Among the records that follow, set down only the lines from the one containing "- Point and" to the one containing "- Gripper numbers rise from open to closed", both included, exactly.

[start of Records for the task]

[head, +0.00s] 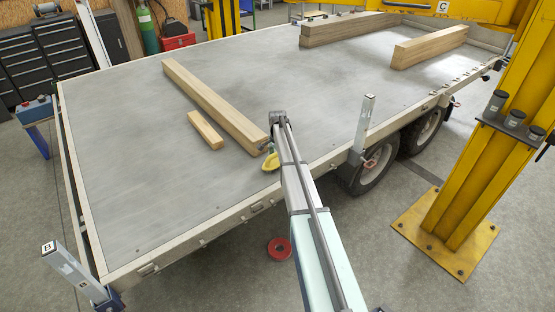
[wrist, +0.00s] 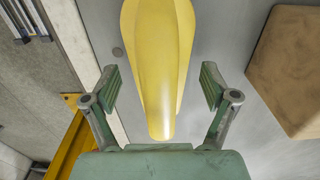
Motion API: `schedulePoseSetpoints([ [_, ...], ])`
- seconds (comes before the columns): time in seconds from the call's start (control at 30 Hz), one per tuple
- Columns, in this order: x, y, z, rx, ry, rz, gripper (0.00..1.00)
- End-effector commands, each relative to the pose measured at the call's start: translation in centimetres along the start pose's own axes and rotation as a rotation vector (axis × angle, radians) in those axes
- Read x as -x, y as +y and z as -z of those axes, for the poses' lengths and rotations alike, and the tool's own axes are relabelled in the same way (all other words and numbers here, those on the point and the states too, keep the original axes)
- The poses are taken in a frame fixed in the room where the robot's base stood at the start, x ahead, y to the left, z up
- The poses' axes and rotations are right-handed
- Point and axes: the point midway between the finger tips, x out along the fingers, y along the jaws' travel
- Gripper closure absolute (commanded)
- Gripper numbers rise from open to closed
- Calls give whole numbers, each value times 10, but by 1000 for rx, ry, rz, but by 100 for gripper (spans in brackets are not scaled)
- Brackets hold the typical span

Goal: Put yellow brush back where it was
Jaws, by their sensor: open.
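The yellow brush (head: 270,163) lies on the trailer bed near its front edge, at the near end of the long wooden beam. In the wrist view, the yellow brush (wrist: 158,70) points lengthwise between the fingers, its narrow end towards my palm. My gripper (wrist: 160,88) is open, with one finger on each side of the brush and a visible gap to both. In the head view my gripper (head: 267,149) is small and partly hidden by my arm, right at the brush. The brush's underside is hidden.
A long wooden beam (head: 212,103) and a short wooden block (head: 206,131) lie beside my gripper. Thicker beams (head: 345,29) lie at the back right. A metal post (head: 364,122) stands on the bed's front edge. The bed's left part is clear.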

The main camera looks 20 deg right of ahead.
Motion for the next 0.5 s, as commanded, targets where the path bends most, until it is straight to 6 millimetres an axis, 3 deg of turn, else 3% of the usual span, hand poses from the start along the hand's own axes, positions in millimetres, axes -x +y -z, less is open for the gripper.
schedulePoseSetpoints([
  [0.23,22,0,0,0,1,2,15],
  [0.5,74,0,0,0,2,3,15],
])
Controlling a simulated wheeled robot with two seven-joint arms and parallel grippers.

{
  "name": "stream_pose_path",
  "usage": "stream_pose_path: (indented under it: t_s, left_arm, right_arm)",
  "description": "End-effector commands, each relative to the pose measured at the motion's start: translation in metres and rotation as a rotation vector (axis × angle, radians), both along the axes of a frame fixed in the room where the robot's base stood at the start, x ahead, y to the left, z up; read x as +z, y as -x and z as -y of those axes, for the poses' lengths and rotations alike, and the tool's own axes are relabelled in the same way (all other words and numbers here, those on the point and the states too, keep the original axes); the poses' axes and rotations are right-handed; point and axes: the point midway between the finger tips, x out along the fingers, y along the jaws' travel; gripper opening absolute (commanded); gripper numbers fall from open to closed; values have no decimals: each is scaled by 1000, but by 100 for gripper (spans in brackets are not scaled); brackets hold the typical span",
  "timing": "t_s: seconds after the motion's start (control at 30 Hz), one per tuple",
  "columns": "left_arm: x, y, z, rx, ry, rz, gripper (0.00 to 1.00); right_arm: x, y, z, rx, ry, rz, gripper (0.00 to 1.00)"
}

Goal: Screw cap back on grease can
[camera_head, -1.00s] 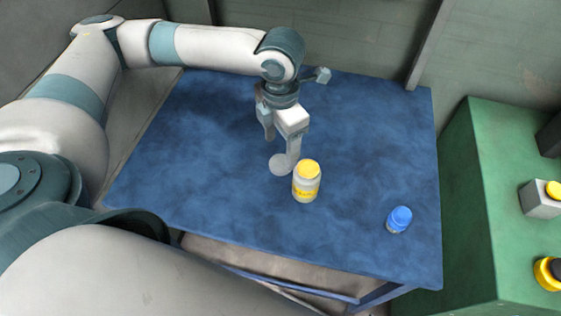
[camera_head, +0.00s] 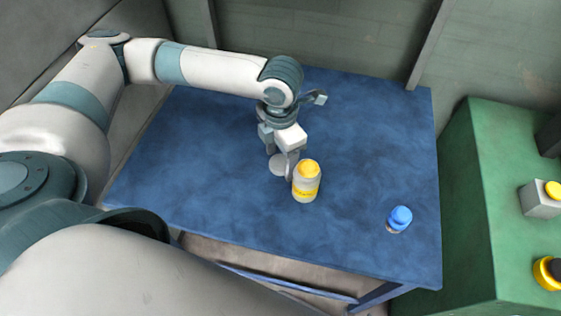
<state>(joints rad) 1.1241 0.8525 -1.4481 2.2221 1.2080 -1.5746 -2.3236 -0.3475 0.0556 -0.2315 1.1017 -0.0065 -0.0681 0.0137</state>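The grease can (camera_head: 307,187) stands upright on the blue table. It is whitish with a yellow label, and its top shows yellow; I cannot tell whether that is a lid or the contents. A pale grey round disc (camera_head: 278,165), possibly the cap, shows just left of the can. My left gripper (camera_head: 289,168) points down beside the can's left side, its fingertips at the disc's right edge. Whether the fingers hold the disc or are open is unclear. My right gripper is out of view.
A small blue-topped object (camera_head: 400,217) stands near the right of the blue table (camera_head: 220,190). The table's back and left are clear. A green bench (camera_head: 475,200) with a grey box (camera_head: 539,201) and yellow parts stands at the right.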

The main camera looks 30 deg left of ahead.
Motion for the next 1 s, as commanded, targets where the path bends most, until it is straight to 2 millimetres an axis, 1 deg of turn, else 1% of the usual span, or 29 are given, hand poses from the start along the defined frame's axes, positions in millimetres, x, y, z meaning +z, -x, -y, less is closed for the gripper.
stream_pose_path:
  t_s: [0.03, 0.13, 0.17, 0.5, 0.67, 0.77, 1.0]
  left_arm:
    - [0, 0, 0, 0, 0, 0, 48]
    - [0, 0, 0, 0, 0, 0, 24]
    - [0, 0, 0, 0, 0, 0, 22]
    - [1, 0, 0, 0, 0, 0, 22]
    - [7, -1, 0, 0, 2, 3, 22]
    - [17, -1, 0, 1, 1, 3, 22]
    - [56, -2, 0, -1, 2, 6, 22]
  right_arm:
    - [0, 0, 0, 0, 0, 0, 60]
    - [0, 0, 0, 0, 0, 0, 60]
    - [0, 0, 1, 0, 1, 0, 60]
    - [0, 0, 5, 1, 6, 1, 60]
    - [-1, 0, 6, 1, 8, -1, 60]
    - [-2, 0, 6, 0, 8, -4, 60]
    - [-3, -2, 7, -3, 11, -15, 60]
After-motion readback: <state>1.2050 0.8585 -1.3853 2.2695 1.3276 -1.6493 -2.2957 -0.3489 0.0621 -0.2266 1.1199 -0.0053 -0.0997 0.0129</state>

[end of Records for the task]

- **Problem solution**
- Point and axes: the point midway between the finger tips, x out along the fingers, y along the jaws' travel
- Gripper closure absolute (commanded)
- Gripper numbers rise from open to closed

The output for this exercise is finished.